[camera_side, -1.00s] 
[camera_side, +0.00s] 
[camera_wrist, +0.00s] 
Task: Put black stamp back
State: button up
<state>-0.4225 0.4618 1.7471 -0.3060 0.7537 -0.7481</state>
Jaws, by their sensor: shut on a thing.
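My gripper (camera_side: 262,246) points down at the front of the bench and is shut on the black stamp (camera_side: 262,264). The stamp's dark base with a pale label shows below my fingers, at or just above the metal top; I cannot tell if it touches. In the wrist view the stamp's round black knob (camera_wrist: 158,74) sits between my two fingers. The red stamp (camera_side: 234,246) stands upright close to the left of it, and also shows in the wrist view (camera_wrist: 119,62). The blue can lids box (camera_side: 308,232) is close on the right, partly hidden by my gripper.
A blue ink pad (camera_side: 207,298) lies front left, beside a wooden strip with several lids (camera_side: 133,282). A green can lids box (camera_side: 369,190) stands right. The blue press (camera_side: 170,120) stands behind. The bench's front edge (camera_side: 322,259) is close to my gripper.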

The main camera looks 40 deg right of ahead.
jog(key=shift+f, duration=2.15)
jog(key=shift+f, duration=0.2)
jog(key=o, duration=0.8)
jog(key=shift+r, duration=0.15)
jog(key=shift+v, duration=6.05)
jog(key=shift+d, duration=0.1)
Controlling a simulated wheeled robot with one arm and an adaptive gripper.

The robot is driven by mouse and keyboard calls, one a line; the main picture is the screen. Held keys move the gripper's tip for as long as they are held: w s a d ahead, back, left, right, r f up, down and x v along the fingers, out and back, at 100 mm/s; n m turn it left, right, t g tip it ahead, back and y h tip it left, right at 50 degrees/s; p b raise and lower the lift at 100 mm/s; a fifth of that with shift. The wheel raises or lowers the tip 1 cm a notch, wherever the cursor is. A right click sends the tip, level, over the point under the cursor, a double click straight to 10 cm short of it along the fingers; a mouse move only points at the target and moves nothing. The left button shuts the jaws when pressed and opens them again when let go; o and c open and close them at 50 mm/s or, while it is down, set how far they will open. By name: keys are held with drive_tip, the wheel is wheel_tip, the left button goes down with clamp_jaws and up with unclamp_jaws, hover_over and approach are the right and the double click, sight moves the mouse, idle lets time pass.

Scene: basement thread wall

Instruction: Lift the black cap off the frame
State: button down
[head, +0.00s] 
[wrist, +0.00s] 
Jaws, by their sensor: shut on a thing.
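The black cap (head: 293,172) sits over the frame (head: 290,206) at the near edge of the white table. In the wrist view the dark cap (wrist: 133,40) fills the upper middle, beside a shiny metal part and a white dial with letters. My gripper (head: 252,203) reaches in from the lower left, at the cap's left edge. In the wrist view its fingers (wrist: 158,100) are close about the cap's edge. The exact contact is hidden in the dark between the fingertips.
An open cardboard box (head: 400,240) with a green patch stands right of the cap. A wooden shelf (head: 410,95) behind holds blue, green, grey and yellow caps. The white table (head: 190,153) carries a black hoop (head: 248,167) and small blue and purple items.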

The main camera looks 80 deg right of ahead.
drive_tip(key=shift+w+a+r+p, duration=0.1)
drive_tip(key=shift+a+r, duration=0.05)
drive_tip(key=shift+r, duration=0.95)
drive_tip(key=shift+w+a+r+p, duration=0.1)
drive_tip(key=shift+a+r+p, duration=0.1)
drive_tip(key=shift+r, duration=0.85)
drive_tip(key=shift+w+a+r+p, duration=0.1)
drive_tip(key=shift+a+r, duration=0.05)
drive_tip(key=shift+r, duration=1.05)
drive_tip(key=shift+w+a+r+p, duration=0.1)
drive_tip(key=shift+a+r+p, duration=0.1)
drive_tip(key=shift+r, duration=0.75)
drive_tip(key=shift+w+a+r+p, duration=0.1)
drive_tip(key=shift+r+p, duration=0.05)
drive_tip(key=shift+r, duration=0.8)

DIRECTIONS: Return exactly the lines above from the line that has "State: button up" through the line that has "<state>-0.4225 0.4618 1.7471", inclusive, and nothing else.

OUTPUT OF THE TASK:
State: button up
<state>-0.4225 0.4618 1.7471 -0.3060 0.7537 -0.7481</state>

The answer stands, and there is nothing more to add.